Michael Chertoff, secretary of the Department of Homeland Security, did the nation a bit of a disservice last week in his response to questions as to whether the foiled multiplane massacre planned in the United Kingdom was perpetrated by al-Qaida. Chertoff answered rather meekly that the plan was “in some respects suggestive on an al-Qaida plot.”
The answer he should have given was an unequivocal statement that it is absolutely irrelevant whether this was al-Qaida per se, but that it was part and parcel of an international jihadist threat, not only to the United States, but to the entire civilized world.
The question itself begs several others about the nature and structure of Osama bin Laden’s al-Qaida, but it also betrays a level of ignorance about Islamist terrorism that is both alarming and dangerous.
From Afghanistan to Iraq, from London to Madrid, there is a global threat to the values of enlightened liberalism which must be recognized and forcibly challenged. For Chertoff or any other administration official to try to discern for the sake of threat assessment which jihadists are and which are not directly under the command of bin Laden is an exercise in suicidal futility.
Still, there are helpful ways to explain and clarify the organizational structure of the jihadist threat commonly associated with bin Laden and al-Qaida. Most prominent of them comes from Marc Sageman, who in “Understanding Terror Networks” aptly describes a complex and interconnected network of divergent groups, a global social movement made up of “fanatics yearning for martyrdom and eager to kill.” But even this prescient analysis is gradually losing its relevance in a world where al-Qaida (which translates as “the base”) has morphed from a connected network of like-minded groups into an ideology that permeates radical Islamist thinking worldwide.

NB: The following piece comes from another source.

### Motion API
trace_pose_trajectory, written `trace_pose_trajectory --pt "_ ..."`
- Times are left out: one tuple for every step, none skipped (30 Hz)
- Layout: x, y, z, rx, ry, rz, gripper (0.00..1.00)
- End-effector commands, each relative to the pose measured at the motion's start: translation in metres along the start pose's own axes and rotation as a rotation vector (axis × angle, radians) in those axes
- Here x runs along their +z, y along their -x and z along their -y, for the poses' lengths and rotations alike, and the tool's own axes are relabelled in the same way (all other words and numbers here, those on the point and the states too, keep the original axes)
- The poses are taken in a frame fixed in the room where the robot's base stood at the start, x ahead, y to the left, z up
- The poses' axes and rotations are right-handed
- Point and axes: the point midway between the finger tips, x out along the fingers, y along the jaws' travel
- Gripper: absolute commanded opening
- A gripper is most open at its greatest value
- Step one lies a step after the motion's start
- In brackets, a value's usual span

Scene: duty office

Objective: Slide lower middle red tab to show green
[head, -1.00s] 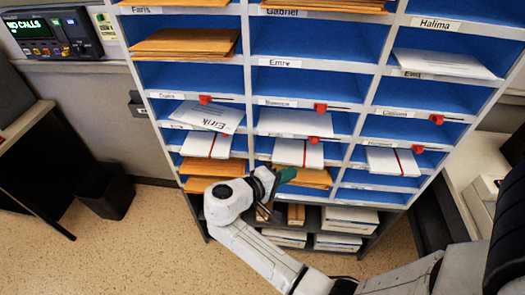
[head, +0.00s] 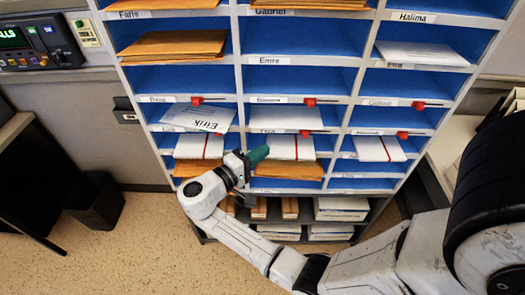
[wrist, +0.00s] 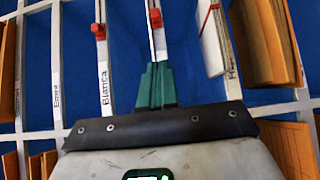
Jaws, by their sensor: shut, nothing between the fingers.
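The lower middle red tab (head: 305,133) sits near the right end of its shelf strip, in the middle column of the mail rack (head: 239,75). It also shows in the wrist view (wrist: 155,18) at the top, just beyond my fingertips. My gripper (head: 260,154) is shut and empty, with its green fingers in front of the middle column, left of and below the tab in the head view. In the wrist view, the fingers (wrist: 157,70) point along the strip toward the tab and cover part of it. A gap to the tab shows; I see no green on that strip.
The upper middle tab (head: 309,102) is on the strip above, labelled Blanca in the wrist view. Other red tabs (head: 418,105) are on neighbouring columns. White papers (head: 291,147) and orange envelopes (head: 288,169) fill nearby slots. A black bin (head: 95,201) stands left.

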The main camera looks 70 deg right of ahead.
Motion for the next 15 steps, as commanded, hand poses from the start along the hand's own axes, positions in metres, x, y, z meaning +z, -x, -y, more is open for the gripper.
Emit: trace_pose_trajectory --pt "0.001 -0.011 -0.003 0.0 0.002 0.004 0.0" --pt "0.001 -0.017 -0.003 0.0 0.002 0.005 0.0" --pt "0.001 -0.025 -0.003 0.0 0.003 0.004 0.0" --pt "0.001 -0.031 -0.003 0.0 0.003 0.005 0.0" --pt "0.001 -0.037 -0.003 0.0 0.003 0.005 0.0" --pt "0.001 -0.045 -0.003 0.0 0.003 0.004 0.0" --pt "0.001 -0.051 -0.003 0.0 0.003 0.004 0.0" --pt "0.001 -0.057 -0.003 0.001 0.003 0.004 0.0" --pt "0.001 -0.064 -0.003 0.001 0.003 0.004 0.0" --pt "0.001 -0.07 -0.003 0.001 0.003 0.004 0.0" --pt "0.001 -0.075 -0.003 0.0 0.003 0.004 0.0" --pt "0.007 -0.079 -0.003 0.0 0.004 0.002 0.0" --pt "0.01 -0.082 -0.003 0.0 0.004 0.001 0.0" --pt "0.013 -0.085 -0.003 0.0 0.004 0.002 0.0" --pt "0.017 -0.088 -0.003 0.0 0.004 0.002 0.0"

Another way to describe al-Qaida’s structure and its global reach uses the language of the technological revolution, positing al-Qaida versions 1.0, 2.0 and 3.0. Here, bin Laden and his immediate cohorts make up version 1.0, other organizations he directly supports are version 2.0, and groups unconnected to bin Laden but inspired by his ideas are version 3.0. This model simplifies the complexity of network analysis in favor of concentric circles of terrorists that are not explicitly al-Qaida members, but which share bin Laden’s murderous ideology while operating independent of any centralized command.
But perhaps superior to both the network and technological models is the more direct and all-encompassing notion of a Jihadi International. Here we are forced to grapple with the reality that the war in which we are now engaged is global and total — and somewhat analogous to the Cold War, when the United States and our allies recognized our common enemy as primarily an ideological one, but also one in which the enemy was literally everywhere. Including among us.

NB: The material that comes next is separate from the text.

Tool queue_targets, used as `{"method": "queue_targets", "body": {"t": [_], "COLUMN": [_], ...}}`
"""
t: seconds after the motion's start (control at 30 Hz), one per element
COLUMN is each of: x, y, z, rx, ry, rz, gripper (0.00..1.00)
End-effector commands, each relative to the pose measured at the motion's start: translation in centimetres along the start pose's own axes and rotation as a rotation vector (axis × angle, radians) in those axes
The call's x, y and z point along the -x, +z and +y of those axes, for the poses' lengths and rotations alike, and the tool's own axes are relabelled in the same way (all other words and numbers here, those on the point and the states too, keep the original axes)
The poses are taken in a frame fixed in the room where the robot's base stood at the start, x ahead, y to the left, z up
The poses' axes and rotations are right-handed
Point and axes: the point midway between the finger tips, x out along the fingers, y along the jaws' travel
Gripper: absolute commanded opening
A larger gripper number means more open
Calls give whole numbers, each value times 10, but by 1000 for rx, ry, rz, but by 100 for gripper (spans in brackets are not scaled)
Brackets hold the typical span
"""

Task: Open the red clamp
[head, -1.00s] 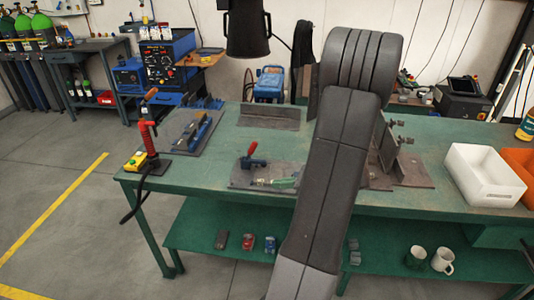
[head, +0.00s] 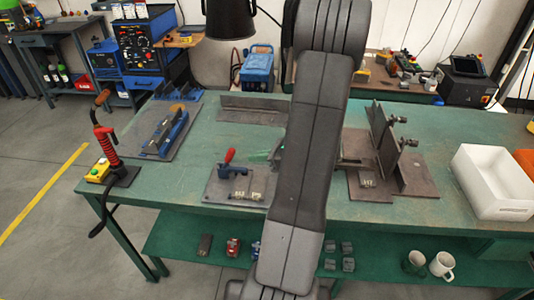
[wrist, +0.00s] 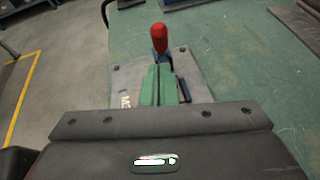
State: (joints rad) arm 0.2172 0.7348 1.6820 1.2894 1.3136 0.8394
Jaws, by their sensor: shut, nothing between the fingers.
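The red clamp (head: 231,172) is a toggle clamp with a red handle and a dark blue body. It stands on a dark plate (head: 215,190) on the green workbench. Its red handle points up and leans a little in the head view. In the wrist view the red handle (wrist: 159,38) rises just beyond my fingertips, and my fingers hide much of the clamp body. My gripper (wrist: 158,72) has green fingers pressed together, with nothing between them. In the head view my gripper (head: 264,155) is partly hidden by my arm, right of the handle.
A blue fixture (head: 165,132) on a plate lies to the left, near a stand with a red grip (head: 105,140). Upright dark plates (head: 385,140) stand to the right, with a white bin (head: 490,182) beyond.

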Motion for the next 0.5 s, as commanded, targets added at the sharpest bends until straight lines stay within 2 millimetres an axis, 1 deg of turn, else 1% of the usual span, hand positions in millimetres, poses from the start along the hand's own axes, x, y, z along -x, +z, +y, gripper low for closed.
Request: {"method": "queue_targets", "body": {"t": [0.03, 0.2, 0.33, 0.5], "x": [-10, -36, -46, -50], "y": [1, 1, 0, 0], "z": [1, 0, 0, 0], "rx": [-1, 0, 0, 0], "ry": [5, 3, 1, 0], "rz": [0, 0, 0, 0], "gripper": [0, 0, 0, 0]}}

For his part, President George W. Bush seems to be shifting his rhetoric in this direction. The president was bold and specific in his wording last week, clarifying that the plan to simultaneously down multiple passenger jets was the byproduct of Islamic fascism — obviously meant to distinguish among peaceful Muslims and those who use their religion as a divine justification for mass murder. President Bush should be commended for moving from the general “war on terror” terminology to more accurate language. And while some apologist Muslims will feign righteous indignation over the label, their failure to condemn the enemies of humanity within their midst should not stop the administration from fulfilling its primary duty of protecting the lives of Americans, at home or abroad.
So hopefully the media’s attempt to classify last week’s attempted terrorist attacks can act as a catalyst to finally move beyond the unhelpful focus on bin Laden and al-Qaida. Instead, we must recognize that we face a larger threat and a very real enemy that claims the religious prerogative to forcibly convert or kill all nonbelievers.
In short, Islamic fascists.
Matthew O’Gara, Ph.D., is a lecturer at The Elliott School of International Affairs at George Washington University.